Alan Parks : Janvier Noir. Mauvais garçon.
Après avoir travaillé durant une vingtaine d'année dans l'industrie de la musique, sa première passion, en s'occupant notamment de Llyod Cole and the Commotions en tant que directeur créatif et manager pour la Warner, c'est avec l'effondrement des ventes des CD qu'il est licencié et qu'il retourne en Ecosse du côté de Glasgow où il a vécu durant toute une partie de son enfance.
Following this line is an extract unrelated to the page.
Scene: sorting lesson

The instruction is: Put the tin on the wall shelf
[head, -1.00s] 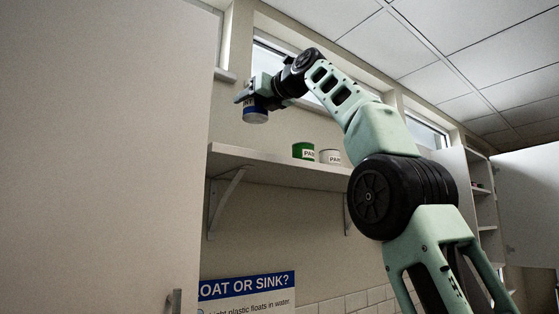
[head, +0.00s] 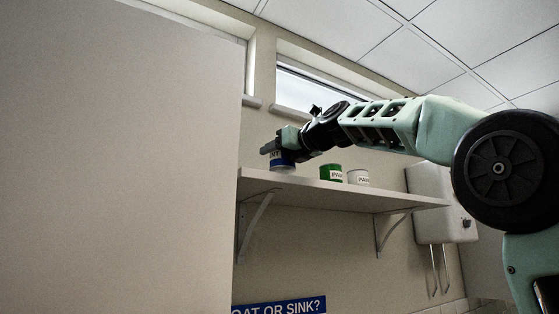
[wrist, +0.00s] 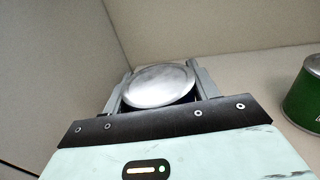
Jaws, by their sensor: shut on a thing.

De là à dire qu'à toute chose malheur est bon, il n'y a qu'un pas, puisqu'Alan Parks se lance dans l'écriture en publiant Janvier Noir (Rivages/Noir 2018), premier roman d'une série mettant en scène l'inspecteur Harry Vincent McCoy officiant au sein de la police de Glasgow durant les années 70 qui va défrayer la chronique littéraire tant l'ouvrage suscite un engouement auprès des lecteurs et des critiques qui en redemandent tout comme sa maison d'éditions lui recommandant de concocter des récits intégrant dans leur titre tous les mois de l'année. Ainsi paraissent L'Enfant De Février (Rivages/Noir 2020), Bobby Mars Forever (Rivages/Noir 2022), Les Morts D'Avril (Rivages/Noir 2023), Joli Mois De Mai (Rivages/Noir 2024) et tout récemment Mourir En Juin (Rivages/Noir 2025) qui font désormais d'Alan Parks un candidat sérieux pour intégrer le fameux Tartan noir si tant est que ce groupe, dans lequel figurerait Ian Rankin et William McIlvanney, existe vraiment. Quoiqu'il en soit, Alan Parks revendique une certaine influence des romans de William McIlvanney que son père possédait à l'époque et qu'il a lu à son tour en le conduisant très certainement à reprendre cet environnement social du Glasgow des années 70 dans lequel il a évolué et dont il évoque certains lieux aujourd'hui disparus. Mais que l'on ne s'y trompe pas, la ville qu'Alan Parks dépeint n'a rien d'un personnage ou d'une espèce de guide touristique au charme suranné et s'inscrit plutôt comme le décor âpre d'une société en mutation où les usines disparaissent avec la perte d'emploi qui en résulte et la misère qui en découle, tandis que la zone périurbaine s'entend jusqu'à absorber les petites villes et villages environnants. C'est donc dans ce contexte qu'évolue l'inspecteur McCoy en ce début d'année 1973 glacial où l'on observe cette détresse d'individus marginaux que les nantis de la région n'hésitent pas à exploiter pour assouvir leurs plus bas instincts.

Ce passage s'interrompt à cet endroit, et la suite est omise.